Tuesday, June 22, 2010

World Cup 2010 Games 35 and 36: Group B


Argentina 2, Greece 0
South Korea 2, Nigeria 2

I was mostly watching the South Korea-Nigeria game, so when I turned to the Argentina-Greece match I was really surprised to see the Argentine side wearing navy blue. How odd. While not quite as iconic as the Dutch orange, the power blue with white stripes is so associated with Argentina that I actually did a double take when the announcers called a guy in the darker blue "Messi."

In my Yahoo! Pick'em Group, I predicted a 2-0 Argentina win. My thought process was that they were the better team and that Greece, behind on goals scored, would have to play aggressively. I figured they would give up a goal eventualy and once they did have to keep attacking. That is pretty much what happened.

The Nigeria-South Korea game was definitely the more entertaining of the two. Because Nigeria still had a decent chance, but only with a result, and because South Korea knew a tie might not be enough (if Greece were to upset Argentina) we had two sides pushing for the victory.

We also had a rarity in soccer--a seesaw battle. Nigeria took an early goal, but South Korea equalized and then took the lead on a free kick that curved in when the goalkeeper (previously very good for Nigeria) broke the wrong way. Nigeria tied it on a penalty kick and on the last ten minutes, with both sides knowing that Greece had gone down 0-2 knew a goal would for Nigeria would win it.

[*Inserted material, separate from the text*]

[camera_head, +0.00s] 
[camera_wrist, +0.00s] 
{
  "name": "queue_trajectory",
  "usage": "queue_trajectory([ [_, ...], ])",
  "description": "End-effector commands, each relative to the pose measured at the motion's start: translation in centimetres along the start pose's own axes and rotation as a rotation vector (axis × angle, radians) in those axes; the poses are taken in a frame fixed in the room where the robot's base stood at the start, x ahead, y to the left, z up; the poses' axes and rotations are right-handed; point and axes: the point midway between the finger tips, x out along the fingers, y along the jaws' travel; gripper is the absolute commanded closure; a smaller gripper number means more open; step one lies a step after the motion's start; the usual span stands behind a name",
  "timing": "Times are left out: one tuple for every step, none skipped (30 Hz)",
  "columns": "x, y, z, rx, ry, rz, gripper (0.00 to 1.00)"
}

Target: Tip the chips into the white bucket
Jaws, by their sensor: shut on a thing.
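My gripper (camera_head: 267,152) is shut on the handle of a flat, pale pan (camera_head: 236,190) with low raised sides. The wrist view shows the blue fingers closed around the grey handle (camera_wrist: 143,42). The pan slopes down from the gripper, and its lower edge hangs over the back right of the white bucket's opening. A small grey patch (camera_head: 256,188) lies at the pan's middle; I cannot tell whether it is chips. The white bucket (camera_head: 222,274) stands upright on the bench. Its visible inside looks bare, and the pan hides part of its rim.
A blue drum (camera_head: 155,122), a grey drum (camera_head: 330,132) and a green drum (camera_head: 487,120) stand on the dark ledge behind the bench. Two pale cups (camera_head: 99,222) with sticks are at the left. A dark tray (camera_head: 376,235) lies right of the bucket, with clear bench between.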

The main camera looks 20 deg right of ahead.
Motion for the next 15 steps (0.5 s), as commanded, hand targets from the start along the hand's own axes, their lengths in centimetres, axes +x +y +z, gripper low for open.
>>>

And they had some chances. South Korea definitely looked gassed at the end, and even though they were the better side, you could feel the crowd, desperate for an African team to get behind, swelling for a goal. Two lasers in the last ten minutes were just wide right and eventually Nigeria didn't lose so much as run out of time.

Ultimately it was Nigeria's foolish red card against Greece, for a frustrated kick after a shove, that will haunt them. Greece, coming off of an 0-2 drubbing from South Korea, was dead in the water; being able to play with a man advantage got them back in it.

Argentina has a show down with Mexico while South Korea will meet Uruguay. South Korea is a work horse team, but I think Uruguay's discipline, talent, and experience will make the difference. I'll have to think about the other game for awhile before making a prediction.

My one surprise was the lack of urgency on the Greek side. They needed a result, were basically playing Argentina's "B" side (Maradonna put in six subs to protect players with yellow cards), and yet they let Argentina control possession and lean on them the whole game until the inevitable breakthrough.